Task instructions:
Only those lines running from the line that contains "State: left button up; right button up" through the end of the material are to be written out, each exactly as shown.

Given data:
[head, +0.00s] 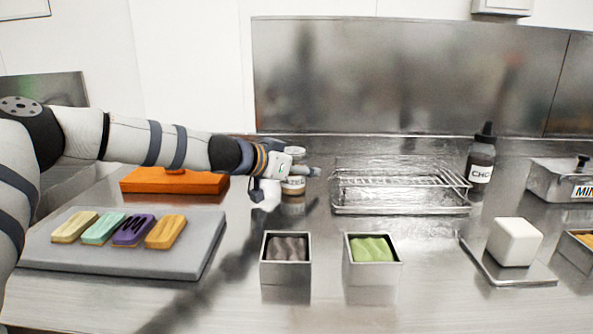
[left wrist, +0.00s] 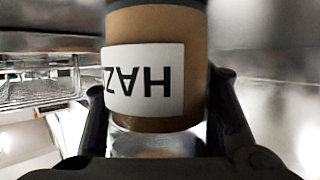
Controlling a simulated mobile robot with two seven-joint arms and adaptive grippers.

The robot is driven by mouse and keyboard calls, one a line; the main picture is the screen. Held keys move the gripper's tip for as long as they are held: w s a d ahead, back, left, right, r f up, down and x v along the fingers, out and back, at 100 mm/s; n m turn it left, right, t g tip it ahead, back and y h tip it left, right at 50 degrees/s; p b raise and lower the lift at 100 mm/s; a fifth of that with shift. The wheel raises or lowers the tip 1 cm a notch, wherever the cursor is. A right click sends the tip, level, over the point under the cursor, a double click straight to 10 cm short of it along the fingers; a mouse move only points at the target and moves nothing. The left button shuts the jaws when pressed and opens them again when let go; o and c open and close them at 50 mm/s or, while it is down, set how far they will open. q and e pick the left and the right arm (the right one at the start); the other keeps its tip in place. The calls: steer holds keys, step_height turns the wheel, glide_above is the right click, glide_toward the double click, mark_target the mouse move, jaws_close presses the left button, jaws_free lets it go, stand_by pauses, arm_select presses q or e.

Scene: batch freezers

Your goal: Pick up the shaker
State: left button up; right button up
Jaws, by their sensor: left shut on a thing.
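The shaker (head: 294,185) is a small jar with a white label and a pale lid, at the back of the steel counter left of the wire rack. In the left wrist view the shaker (left wrist: 158,110) is close up, brown inside, its label reading "HAZ" upside down. My left gripper (head: 308,172) reaches it from the left and partly hides it in the head view. Its two fingers (left wrist: 165,125) are shut on the shaker, one on each side. I cannot tell whether the shaker is clear of the counter. My right gripper is not in view.
A wire rack (head: 400,182) in a tray stands right of the shaker. An orange block (head: 150,182) lies behind a grey slab (head: 50,252) with several colored bars. Two steel tins (head: 286,275) stand in front. A dark bottle (head: 481,160) stands at the back right.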

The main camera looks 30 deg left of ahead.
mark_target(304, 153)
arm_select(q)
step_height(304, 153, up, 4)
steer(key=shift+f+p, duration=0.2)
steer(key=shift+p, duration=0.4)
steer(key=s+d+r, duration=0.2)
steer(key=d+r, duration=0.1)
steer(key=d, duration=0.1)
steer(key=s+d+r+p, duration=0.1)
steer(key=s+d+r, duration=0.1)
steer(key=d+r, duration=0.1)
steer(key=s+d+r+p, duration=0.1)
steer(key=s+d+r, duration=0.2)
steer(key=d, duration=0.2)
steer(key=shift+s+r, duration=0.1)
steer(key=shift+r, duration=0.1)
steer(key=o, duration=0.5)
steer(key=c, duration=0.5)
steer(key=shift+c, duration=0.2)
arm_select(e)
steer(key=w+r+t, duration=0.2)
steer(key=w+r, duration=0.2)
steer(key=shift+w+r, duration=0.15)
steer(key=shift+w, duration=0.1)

Complete response:
State: left button up; right button up
Jaws, by their sensor: left shut on a thing.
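The shaker (head: 294,185) is a small jar with a white label and a pale lid, at the back of the steel counter left of the wire rack. In the left wrist view the shaker (left wrist: 158,110) is close up, brown inside, its label reading "HAZ" upside down. My left gripper (head: 308,172) reaches it from the left and partly hides it in the head view. Its two fingers (left wrist: 165,125) are shut on the shaker, one on each side. I cannot tell whether the shaker is clear of the counter. My right gripper is not in view.
A wire rack (head: 400,182) in a tray stands right of the shaker. An orange block (head: 150,182) lies behind a grey slab (head: 50,252) with several colored bars. Two steel tins (head: 286,275) stand in front. A dark bottle (head: 481,160) stands at the back right.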

The main camera looks 30 deg left of ahead.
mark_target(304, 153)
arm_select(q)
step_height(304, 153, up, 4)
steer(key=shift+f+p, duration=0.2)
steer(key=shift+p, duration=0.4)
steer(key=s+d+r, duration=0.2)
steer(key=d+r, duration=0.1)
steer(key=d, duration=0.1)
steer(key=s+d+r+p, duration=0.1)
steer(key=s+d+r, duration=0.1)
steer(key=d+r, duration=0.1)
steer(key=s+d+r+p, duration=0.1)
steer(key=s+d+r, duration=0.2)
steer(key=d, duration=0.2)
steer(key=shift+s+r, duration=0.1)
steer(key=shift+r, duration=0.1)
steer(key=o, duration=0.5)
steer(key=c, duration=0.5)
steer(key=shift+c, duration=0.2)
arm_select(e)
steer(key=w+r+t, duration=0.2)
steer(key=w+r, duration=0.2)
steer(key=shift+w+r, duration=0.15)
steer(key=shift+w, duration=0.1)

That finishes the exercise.